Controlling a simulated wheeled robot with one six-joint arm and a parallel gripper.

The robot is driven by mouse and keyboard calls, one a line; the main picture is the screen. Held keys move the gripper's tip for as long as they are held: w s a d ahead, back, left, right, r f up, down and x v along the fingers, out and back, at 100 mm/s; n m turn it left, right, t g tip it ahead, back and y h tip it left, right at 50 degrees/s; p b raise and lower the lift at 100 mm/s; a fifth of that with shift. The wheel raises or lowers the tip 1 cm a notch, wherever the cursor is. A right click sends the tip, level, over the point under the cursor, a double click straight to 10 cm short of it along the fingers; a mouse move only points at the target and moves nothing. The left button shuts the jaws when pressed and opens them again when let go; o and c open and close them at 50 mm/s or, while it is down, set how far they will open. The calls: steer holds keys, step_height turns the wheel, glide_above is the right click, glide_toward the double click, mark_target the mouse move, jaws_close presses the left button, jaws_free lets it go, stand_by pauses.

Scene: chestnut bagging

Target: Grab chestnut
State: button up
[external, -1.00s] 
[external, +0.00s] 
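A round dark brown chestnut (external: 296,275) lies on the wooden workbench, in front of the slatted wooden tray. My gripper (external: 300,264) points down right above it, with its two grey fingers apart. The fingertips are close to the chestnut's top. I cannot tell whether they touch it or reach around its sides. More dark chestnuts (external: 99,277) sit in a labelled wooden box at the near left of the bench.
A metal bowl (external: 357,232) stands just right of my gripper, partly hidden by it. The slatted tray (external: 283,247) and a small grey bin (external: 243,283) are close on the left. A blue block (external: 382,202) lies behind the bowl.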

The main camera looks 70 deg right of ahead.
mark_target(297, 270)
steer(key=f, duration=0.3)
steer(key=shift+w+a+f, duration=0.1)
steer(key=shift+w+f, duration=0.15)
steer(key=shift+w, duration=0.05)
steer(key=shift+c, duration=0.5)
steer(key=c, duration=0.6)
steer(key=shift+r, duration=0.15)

************

Task description: Extract each line of the material exactly as it stands.

Response to the task:
Controlling a simulated wheeled robot with one six-joint arm and a parallel gripper.

The robot is driven by mouse and keyboard calls, one a line; the main picture is the screen. Held keys move the gripper's tip for as long as they are held: w s a d ahead, back, left, right, r f up, down and x v along the fingers, out and back, at 100 mm/s; n m turn it left, right, t g tip it ahead, back and y h tip it left, right at 50 degrees/s; p b raise and lower the lift at 100 mm/s; a fifth of that with shift. The wheel raises or lowers the tip 1 cm a notch, wherever the cursor is. A right click sends the tip, level, over the point under the cursor, a double click straight to 10 cm short of it along the fingers; a mouse move only points at the target and moves nothing. The left button shuts the jaws when pressed and opens them again when let go; o and c open and close them at 50 mm/s or, while it is down, set how far they will open. The calls: steer holds keys, step_height turns the wheel, glide_above is the right click, glide_toward the double click, mark_target the mouse move, jaws_close presses the left button, jaws_free lets it go, stand_by pauses.

Scene: chestnut bagging

Target: Grab chestnut
State: button up
[external, -1.00s] 
[external, +0.00s] 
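A round dark brown chestnut (external: 296,275) lies on the wooden workbench, in front of the slatted wooden tray. My gripper (external: 300,264) points down right above it, with its two grey fingers apart. The fingertips are close to the chestnut's top. I cannot tell whether they touch it or reach around its sides. More dark chestnuts (external: 99,277) sit in a labelled wooden box at the near left of the bench.
A metal bowl (external: 357,232) stands just right of my gripper, partly hidden by it. The slatted tray (external: 283,247) and a small grey bin (external: 243,283) are close on the left. A blue block (external: 382,202) lies behind the bowl.

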The main camera looks 70 deg right of ahead.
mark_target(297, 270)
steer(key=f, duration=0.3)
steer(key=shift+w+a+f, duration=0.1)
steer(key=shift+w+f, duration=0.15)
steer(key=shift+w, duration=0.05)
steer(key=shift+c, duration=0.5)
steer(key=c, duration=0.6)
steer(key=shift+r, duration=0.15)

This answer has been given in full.